### WORK REQUIRED
From the line containing "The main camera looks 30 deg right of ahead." down to the last line of the material, return those lines verbatim and only those.

────────

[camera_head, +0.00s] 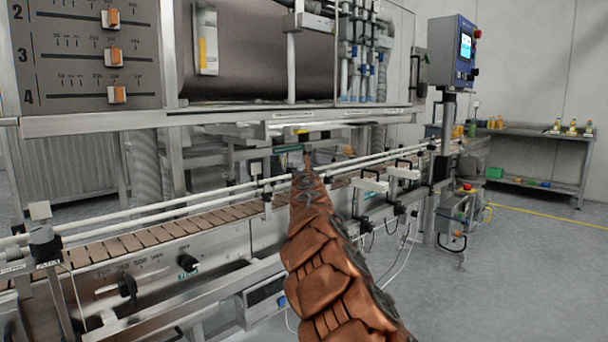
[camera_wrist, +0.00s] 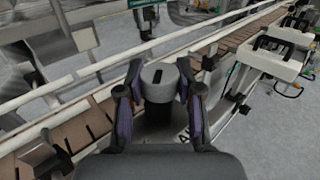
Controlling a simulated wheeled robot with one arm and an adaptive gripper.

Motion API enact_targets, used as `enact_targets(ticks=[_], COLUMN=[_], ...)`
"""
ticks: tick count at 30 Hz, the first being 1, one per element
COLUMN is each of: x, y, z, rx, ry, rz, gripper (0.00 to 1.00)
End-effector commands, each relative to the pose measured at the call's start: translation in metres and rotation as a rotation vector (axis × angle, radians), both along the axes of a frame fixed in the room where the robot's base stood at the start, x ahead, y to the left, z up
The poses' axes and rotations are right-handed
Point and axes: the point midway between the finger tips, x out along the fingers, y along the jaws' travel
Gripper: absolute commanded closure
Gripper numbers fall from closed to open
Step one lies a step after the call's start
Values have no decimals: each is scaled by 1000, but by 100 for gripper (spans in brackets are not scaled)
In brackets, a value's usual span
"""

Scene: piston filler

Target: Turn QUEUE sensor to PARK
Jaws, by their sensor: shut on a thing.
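In the wrist view, a round grey sensor head (camera_wrist: 159,72) with a short black slot on top sits on a dark body beside the conveyor rail. My gripper (camera_wrist: 160,80) is shut on this sensor head, with one finger on its left and one on its right. A label below it is mostly covered, showing only a letter or so, so I cannot read QUEUE or PARK. In the head view, my arm reaches to the conveyor's near rail and hides the sensor and my fingers.
The slatted conveyor (camera_head: 130,241) runs past with white guide rails. White boxes with black handles (camera_head: 370,184) stand just right of my arm. A lever (camera_head: 127,285) and a black knob (camera_head: 187,263) are on the front panel. The floor at right (camera_head: 520,270) is clear.

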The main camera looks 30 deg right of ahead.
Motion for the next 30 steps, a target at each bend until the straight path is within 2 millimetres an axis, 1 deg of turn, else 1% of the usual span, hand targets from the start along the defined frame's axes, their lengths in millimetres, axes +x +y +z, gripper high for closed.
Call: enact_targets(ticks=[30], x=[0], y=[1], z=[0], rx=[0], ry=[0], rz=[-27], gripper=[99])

────────

### PROBLEM SOLUTION
The main camera looks 30 deg right of ahead.
Motion for the next 30 steps, a target at each bend until the straight path is within 2 millimetres an axis, 1 deg of turn, else 1% of the usual span, hand targets from the start along the defined frame's axes, their lengths in millimetres, axes +x +y +z, gripper high for closed.
Call: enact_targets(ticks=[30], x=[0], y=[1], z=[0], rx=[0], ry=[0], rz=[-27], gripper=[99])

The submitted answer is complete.